#### Problem to work on:
The data below holds the lines to copy: everything from the line containing "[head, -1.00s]" to the line containing "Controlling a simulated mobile", both ends included, set down exactly.

#### Information shown:
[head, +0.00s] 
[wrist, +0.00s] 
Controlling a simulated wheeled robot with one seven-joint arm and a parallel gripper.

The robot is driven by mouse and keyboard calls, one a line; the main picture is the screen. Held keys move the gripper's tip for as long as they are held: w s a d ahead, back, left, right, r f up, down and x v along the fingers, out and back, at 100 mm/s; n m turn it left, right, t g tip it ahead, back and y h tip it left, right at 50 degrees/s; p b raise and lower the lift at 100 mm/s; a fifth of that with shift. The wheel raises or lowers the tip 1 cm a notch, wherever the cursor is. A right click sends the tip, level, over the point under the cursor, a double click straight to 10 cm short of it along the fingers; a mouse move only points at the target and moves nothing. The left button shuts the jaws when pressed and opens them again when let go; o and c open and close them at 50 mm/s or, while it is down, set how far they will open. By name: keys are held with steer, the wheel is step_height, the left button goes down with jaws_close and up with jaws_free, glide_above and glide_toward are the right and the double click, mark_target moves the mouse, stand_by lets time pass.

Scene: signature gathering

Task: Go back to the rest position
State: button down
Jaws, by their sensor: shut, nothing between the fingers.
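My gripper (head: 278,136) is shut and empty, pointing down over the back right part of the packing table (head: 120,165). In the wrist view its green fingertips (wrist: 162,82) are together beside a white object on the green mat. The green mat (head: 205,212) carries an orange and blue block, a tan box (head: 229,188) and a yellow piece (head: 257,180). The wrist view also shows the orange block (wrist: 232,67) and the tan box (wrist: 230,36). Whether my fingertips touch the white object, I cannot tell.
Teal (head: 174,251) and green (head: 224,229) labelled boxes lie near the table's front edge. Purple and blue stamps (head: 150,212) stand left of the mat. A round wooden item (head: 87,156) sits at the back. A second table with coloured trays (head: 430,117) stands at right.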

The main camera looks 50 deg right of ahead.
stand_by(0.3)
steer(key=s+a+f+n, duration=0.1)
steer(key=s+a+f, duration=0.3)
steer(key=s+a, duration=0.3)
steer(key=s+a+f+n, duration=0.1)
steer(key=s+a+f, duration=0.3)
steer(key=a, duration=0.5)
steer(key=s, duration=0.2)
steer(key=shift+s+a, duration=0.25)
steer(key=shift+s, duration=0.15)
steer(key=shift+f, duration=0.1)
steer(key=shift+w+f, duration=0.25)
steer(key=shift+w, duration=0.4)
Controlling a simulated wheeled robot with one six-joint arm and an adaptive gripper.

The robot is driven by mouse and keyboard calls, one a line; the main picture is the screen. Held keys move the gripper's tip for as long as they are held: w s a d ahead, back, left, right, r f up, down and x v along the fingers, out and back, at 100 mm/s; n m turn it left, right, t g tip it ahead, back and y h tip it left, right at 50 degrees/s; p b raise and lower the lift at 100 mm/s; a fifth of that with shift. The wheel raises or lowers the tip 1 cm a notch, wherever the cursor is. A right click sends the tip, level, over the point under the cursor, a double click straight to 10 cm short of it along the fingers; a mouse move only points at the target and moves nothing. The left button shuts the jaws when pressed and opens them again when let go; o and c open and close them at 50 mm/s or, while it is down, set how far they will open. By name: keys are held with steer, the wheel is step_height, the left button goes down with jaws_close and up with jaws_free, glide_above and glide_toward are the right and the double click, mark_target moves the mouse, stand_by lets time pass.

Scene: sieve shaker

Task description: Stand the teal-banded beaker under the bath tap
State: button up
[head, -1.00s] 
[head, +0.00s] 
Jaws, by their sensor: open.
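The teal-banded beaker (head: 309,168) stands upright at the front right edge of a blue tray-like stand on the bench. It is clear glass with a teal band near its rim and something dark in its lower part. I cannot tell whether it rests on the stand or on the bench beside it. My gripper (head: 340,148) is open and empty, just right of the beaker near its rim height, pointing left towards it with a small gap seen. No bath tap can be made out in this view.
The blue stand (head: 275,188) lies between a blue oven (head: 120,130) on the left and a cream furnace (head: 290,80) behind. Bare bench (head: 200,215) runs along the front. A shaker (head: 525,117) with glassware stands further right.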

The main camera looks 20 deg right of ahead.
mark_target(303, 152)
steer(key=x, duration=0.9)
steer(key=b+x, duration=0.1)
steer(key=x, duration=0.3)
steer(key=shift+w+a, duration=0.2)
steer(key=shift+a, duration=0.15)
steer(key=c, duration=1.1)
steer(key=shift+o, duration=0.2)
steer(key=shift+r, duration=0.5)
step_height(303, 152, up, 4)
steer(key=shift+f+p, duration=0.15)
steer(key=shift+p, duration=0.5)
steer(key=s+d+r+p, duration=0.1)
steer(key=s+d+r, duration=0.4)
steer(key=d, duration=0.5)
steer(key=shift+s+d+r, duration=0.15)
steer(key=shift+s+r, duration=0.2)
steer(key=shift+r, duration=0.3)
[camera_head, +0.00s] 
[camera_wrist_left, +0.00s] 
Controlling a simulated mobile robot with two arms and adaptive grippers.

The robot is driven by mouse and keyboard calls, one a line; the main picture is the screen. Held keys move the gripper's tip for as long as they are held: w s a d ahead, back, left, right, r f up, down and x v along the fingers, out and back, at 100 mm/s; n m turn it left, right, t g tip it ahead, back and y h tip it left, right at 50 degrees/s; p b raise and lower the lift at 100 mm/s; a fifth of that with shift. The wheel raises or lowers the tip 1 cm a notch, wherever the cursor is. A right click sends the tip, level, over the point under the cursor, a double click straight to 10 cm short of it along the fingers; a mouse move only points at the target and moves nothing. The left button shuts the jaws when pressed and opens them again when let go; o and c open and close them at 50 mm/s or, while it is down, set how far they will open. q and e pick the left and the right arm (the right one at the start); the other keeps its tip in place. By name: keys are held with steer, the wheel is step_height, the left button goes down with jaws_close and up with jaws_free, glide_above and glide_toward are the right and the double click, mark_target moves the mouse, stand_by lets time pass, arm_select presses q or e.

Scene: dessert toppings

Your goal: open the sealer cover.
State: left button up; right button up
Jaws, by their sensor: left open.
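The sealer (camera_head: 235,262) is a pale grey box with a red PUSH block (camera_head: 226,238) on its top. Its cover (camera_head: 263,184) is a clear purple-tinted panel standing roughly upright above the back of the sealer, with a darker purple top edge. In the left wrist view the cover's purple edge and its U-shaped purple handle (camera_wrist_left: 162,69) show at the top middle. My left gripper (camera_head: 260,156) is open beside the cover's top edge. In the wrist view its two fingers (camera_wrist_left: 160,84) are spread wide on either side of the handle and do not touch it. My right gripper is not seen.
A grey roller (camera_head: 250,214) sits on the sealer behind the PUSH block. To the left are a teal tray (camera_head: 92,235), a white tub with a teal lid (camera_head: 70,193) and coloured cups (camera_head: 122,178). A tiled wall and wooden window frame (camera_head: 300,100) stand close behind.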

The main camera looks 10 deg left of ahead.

#### Exercise response:
[head, -1.00s] 
[head, +0.00s] 
Jaws, by their sensor: open.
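The teal-banded beaker (head: 309,168) stands upright at the front right edge of a blue tray-like stand on the bench. It is clear glass with a teal band near its rim and something dark in its lower part. I cannot tell whether it rests on the stand or on the bench beside it. My gripper (head: 340,148) is open and empty, just right of the beaker near its rim height, pointing left towards it with a small gap seen. No bath tap can be made out in this view.
The blue stand (head: 275,188) lies between a blue oven (head: 120,130) on the left and a cream furnace (head: 290,80) behind. Bare bench (head: 200,215) runs along the front. A shaker (head: 525,117) with glassware stands further right.

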The main camera looks 20 deg right of ahead.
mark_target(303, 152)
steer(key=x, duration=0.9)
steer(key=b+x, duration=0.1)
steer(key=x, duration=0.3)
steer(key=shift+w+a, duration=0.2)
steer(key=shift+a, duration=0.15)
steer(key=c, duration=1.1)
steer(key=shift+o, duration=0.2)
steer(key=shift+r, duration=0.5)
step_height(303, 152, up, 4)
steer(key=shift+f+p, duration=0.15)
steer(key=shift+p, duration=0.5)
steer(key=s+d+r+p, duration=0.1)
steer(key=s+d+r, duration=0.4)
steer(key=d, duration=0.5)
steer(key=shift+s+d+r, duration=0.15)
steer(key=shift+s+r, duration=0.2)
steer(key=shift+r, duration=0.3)
[camera_head, +0.00s] 
[camera_wrist_left, +0.00s] 
Controlling a simulated mobile robot with two arms and adaptive grippers.

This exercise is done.